IRXX: Same as IR00 below, but generated from other predictors (not satellite data). These

should only be used to fill in for missing IR00 if needed.

IR00: Predictors from GOES data (not time dependent). The 20 values in

this record are as follows:

1) Time (hhmm) of the GOES image, relative to this case

2) Average GOES ch 4 brightness temp (deg C *10), r=0-200 km

3) Stan. Dev. of GOES BT (deg C*10), r=0-200 km

4) Same as 2) for r=100-300 km

5) Same as 3) for r=100-300 km

6) Percent area r=50-200 km of GOES ch 4 BT < -10 C

7) Same as 6 for BT < -20 C

8) Same as 6 for BT < -30 C

9) Same as 6 for BT < -40 C

10) Same as 6 for BT < -50 C

11) Same as 6 for BT < -60 C

12) max BT from 0 to 30 km radius (deg C*10)

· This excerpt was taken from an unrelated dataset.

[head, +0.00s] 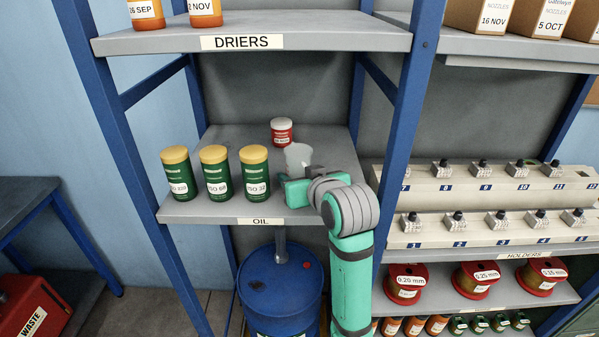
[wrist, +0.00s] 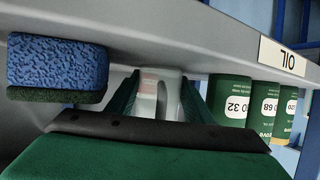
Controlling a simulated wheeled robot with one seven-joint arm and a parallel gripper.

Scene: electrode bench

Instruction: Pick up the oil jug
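The oil jug, a pale translucent vessel (head: 298,157), stands on the shelf marked OIL (head: 180,209), right of the green cans. My gripper (head: 298,190) is at the shelf's front edge, just in front of the jug, and hides its lower part. In the wrist view, which shows the shelf upside down, the jug (wrist: 158,88) appears between the two green fingers of my gripper (wrist: 160,98). The fingers are spread apart, one to each side. Whether they touch the jug is not clear.
Several green cans with yellow lids (head: 214,173) stand left of the jug. A red jar with a white lid (head: 282,132) stands behind it. In the wrist view a blue block (wrist: 57,62) sits close by on the shelf. A blue drum (head: 281,290) stands below.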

13) avg BT from 0 to 30 km radius (deg C*10)

14) radius of max BT (km)

15) min BT from 20 to 120 km radius (deg C*10)

16) avg BT from 20 to 120 km radius (deg C*10)

17) radius of min BT (km)

18-20) Variables need for storm size estimation

IRM1: Same as IR00 but at 1.5 hours before initial time

IRM3: Same as IR00 but at three hours before initial time

PC00: Principal components and related variables from IR imagery at t=0

PCM1: Same as PC00 but for 1.5 hours before initial time

PCM3: Same as PC00 but for three hours before initial time

RD20: Ocean depth of the 20 deg C isotherm (m), from satellite altimetry data

RD26: Ocean depth of the 26 deg C isotherm (m) from satellite altimetry data

RHCN: Ocean heat content (KJ/cm2) from satellite altimetry data. The number after the

label is the age in days of the OHC analysis used to estimate RD20, RD26 and RHCN.

NSST: SST from the NCODA analysis (deg C*10)

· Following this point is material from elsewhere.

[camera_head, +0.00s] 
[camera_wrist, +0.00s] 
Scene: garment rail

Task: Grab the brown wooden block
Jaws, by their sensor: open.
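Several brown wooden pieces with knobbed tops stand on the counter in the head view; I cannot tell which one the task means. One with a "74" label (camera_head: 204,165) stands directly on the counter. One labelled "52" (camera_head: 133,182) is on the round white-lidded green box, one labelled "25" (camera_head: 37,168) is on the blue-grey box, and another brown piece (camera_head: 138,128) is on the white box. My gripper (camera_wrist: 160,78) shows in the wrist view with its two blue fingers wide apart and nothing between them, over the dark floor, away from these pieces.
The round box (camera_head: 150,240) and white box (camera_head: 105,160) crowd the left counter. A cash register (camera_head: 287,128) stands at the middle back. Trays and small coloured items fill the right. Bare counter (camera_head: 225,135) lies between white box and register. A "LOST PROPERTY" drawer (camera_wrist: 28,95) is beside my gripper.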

NTMX: Max ocean temperature in the NCODA vertical profile (deg C*10)

NDMX: Depth of the max ocean temperature in the profile (m)

NDML: Depth of the mixed layer, defied and the depth where the T is 0.5 colder than

at the surface (m). In rare cases, this is the depth where the T is 0.5 warmer than

at the surface. In those cases, NDML is negative.

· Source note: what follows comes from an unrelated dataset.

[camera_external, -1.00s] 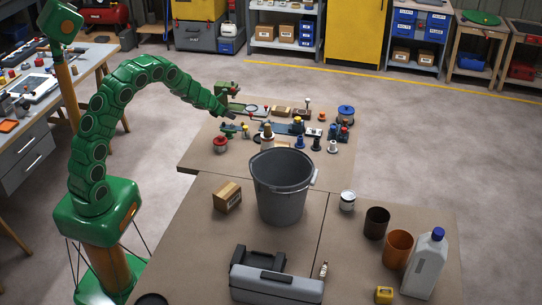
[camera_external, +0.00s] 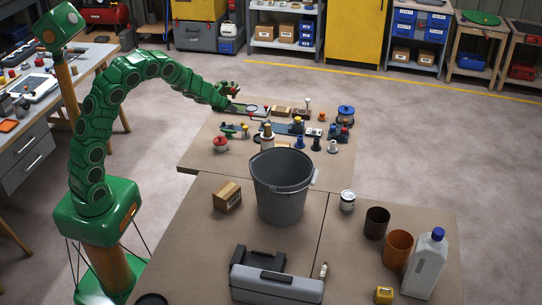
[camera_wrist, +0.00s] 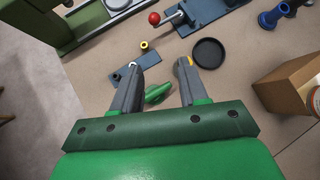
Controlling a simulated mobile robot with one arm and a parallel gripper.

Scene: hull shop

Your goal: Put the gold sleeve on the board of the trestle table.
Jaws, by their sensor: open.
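A small gold ring-shaped piece, which looks like the gold sleeve (camera_wrist: 144,46), shows in the wrist view beyond my left finger, beside a blue-grey plate (camera_wrist: 148,58). I cannot pick it out in the external view. My gripper (camera_wrist: 160,65) is open, its two dark fingers spread with nothing held between them. A small green piece (camera_wrist: 157,93) shows between the fingers, lower down. In the external view my gripper (camera_external: 236,105) is over the back left of the trestle table (camera_external: 200,150). A yellow bit at the right fingertip is partly hidden.
A green machine (camera_wrist: 75,20), a red-knobbed fixture (camera_wrist: 155,18), a black dish (camera_wrist: 209,53) and a cardboard box (camera_wrist: 290,85) surround my gripper. A grey bucket (camera_external: 281,195) stands nearer the camera. The table's left strip is bare.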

ND30-ND16: Depth of the 30, 28, …, 16 deg C isotherms (m)

NDFR: Depth of the lowest model level in the NCODA analysis (m).

NTFR: Ocean T at the lowest level in the NCODA analysis (deg C*10)

NOHC: Ocean heat content from the NCODA analysis (J/kg-deg C) relative to the 26 C isotherm

NO20: Same as NOHC with respect to the 20 deg C isotherm

XNST-XO20: Climatological values of the NCODA variables above (NSST through NO20).

XDST: Climatological value of the daily Reynolds SST (deg C*10)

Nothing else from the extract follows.